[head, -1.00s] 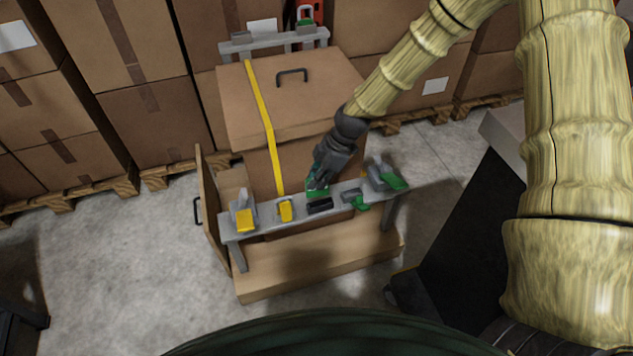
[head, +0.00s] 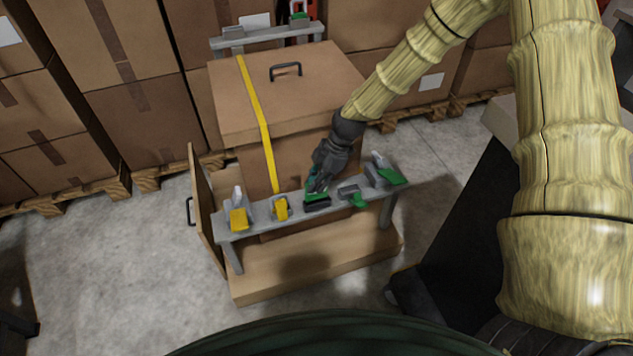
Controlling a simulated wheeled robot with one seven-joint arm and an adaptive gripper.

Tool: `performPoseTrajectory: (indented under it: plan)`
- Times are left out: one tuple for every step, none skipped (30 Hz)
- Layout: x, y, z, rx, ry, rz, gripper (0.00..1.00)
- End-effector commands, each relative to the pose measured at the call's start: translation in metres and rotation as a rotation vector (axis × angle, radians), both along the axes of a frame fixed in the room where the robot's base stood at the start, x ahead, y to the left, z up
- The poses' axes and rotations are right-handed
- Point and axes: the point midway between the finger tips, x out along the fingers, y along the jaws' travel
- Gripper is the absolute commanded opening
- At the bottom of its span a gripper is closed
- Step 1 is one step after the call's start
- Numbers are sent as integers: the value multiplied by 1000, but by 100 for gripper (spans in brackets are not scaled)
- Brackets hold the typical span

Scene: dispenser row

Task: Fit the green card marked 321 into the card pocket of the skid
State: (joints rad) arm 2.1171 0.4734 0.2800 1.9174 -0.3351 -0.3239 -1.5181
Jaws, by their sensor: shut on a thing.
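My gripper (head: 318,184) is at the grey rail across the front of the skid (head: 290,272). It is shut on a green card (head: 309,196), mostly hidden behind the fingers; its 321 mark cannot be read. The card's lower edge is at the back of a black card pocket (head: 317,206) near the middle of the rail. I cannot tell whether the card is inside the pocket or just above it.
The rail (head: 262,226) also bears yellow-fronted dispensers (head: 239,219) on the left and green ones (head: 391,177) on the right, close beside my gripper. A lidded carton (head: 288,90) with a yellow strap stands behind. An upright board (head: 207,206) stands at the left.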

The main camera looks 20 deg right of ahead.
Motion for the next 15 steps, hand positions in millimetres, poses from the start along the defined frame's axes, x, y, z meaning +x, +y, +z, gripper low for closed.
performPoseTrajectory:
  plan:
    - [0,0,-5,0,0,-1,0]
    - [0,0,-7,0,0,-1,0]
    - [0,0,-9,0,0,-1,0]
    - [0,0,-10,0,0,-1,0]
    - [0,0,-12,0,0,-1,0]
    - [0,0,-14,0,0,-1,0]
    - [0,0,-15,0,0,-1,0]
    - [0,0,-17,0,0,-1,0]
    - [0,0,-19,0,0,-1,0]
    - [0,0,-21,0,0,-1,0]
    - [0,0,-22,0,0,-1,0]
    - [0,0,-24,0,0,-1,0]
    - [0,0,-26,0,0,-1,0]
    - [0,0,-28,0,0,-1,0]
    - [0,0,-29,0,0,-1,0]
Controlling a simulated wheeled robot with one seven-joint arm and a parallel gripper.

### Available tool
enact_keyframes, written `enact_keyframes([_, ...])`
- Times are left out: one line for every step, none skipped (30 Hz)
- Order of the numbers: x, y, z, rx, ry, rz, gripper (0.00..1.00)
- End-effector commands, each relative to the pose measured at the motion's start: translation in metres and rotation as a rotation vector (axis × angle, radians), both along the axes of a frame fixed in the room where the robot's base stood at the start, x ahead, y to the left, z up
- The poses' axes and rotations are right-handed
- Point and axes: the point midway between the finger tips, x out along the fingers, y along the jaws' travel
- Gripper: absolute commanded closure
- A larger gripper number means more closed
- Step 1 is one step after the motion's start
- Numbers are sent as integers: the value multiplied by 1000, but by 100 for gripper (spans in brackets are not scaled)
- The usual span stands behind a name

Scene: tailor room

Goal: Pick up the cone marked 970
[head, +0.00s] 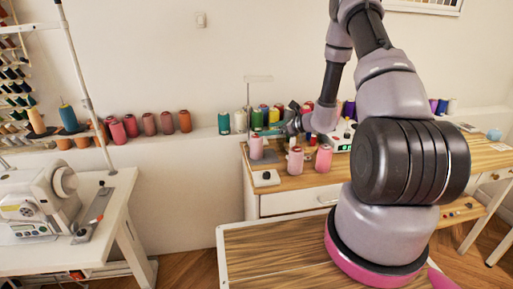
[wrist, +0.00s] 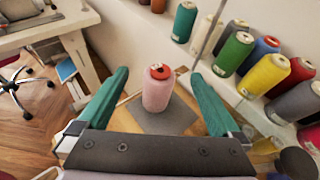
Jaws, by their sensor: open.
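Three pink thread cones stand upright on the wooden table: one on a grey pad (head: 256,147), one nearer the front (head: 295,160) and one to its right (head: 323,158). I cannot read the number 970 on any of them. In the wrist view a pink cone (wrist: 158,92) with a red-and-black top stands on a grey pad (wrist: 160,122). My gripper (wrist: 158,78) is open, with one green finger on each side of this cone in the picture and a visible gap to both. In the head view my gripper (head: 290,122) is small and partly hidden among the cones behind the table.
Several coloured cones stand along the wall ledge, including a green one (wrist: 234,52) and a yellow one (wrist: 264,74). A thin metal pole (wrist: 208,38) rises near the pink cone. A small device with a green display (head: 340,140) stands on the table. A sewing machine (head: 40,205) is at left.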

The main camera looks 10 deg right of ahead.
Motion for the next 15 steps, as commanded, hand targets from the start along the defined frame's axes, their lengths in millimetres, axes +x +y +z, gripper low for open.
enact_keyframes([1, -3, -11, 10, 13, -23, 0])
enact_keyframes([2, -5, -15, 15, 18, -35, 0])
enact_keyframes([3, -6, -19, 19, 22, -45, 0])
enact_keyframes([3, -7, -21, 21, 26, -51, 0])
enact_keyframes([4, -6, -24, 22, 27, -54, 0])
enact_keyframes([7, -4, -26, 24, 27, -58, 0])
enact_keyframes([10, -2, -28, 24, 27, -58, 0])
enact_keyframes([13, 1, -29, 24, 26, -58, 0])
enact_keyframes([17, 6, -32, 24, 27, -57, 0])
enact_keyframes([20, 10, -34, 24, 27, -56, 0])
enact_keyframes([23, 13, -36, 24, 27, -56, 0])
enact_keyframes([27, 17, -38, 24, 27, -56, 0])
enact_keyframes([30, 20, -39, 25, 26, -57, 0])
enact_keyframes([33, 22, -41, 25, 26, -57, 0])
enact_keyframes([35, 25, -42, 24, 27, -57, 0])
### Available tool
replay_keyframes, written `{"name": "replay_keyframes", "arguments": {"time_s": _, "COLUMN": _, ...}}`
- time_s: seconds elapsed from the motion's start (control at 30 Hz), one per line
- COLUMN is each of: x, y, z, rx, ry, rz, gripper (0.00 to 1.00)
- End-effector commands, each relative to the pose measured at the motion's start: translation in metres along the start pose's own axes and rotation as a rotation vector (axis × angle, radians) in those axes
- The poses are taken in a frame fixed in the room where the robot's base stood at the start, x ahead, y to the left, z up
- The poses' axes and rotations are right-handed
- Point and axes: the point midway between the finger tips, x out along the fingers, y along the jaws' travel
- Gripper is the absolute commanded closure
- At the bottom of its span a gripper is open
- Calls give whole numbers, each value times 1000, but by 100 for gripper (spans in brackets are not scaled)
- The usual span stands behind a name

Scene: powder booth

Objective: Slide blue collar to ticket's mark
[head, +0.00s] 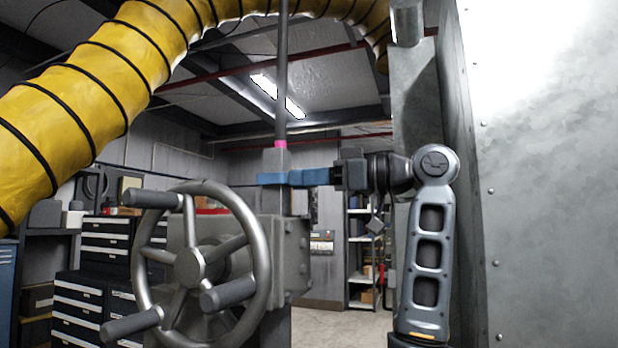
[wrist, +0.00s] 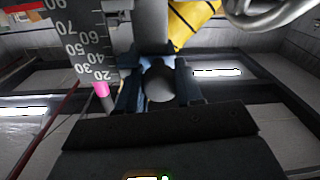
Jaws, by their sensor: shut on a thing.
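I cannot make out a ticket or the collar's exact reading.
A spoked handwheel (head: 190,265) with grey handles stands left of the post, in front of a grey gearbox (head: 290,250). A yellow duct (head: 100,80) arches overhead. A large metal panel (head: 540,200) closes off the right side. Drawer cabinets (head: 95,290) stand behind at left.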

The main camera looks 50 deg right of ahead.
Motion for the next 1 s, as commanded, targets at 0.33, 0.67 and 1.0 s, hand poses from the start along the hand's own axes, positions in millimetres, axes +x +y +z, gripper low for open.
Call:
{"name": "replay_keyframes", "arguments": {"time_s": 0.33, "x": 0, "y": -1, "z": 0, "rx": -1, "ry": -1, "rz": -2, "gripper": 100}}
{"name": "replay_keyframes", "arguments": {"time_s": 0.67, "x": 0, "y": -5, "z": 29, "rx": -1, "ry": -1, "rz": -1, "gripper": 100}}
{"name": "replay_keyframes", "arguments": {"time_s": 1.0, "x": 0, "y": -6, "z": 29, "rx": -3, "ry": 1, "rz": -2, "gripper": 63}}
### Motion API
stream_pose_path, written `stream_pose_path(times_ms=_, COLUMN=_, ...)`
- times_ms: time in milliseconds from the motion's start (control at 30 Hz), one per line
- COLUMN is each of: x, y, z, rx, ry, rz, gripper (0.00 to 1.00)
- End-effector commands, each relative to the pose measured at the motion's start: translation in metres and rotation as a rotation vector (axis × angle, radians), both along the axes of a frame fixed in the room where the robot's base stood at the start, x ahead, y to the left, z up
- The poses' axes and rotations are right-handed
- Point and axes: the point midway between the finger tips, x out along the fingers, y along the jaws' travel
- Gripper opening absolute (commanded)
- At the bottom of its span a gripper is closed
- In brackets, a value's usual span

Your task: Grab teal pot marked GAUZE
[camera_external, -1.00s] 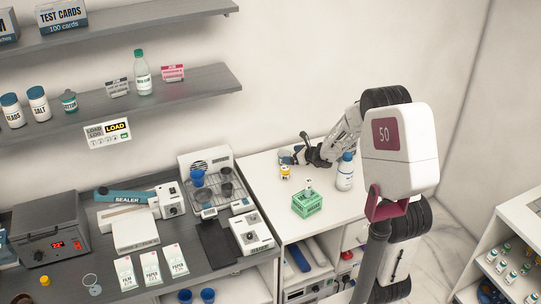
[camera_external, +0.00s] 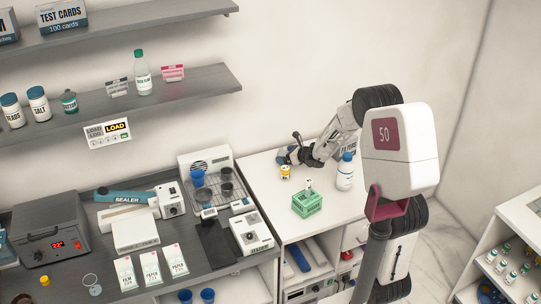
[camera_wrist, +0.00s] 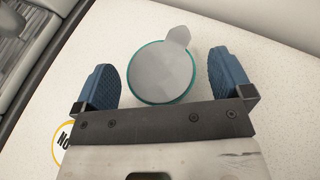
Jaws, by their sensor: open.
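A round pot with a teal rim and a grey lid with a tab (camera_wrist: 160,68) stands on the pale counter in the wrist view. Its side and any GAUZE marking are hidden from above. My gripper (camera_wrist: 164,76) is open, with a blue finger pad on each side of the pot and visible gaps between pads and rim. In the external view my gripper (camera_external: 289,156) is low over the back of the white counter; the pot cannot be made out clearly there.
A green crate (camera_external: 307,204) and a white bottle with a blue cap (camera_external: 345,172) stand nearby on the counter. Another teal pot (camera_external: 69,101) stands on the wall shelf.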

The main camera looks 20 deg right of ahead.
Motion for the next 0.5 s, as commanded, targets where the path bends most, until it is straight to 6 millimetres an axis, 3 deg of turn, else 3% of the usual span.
┄┄┄┄┄┄
**AIM:** Pictures are excluded. Repeat exactly the lines from the one containing "Scene: powder booth" to the one containing "Motion for the next 1 s, as", inclusive.

**FINAL RESULT:**
Scene: powder booth

Objective: Slide blue collar to ticket's mark
[head, +0.00s] 
[wrist, +0.00s] 
Jaws, by their sensor: shut on a thing.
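I cannot make out a ticket or the collar's exact reading.
A spoked handwheel (head: 190,265) with grey handles stands left of the post, in front of a grey gearbox (head: 290,250). A yellow duct (head: 100,80) arches overhead. A large metal panel (head: 540,200) closes off the right side. Drawer cabinets (head: 95,290) stand behind at left.

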The main camera looks 50 deg right of ahead.
Motion for the next 1 s, as commanded, targets at 0.33, 0.67 and 1.0 s, hand poses from the start along the hand's own axes, positions in millimetres, axes +x +y +z, gripper low for open.

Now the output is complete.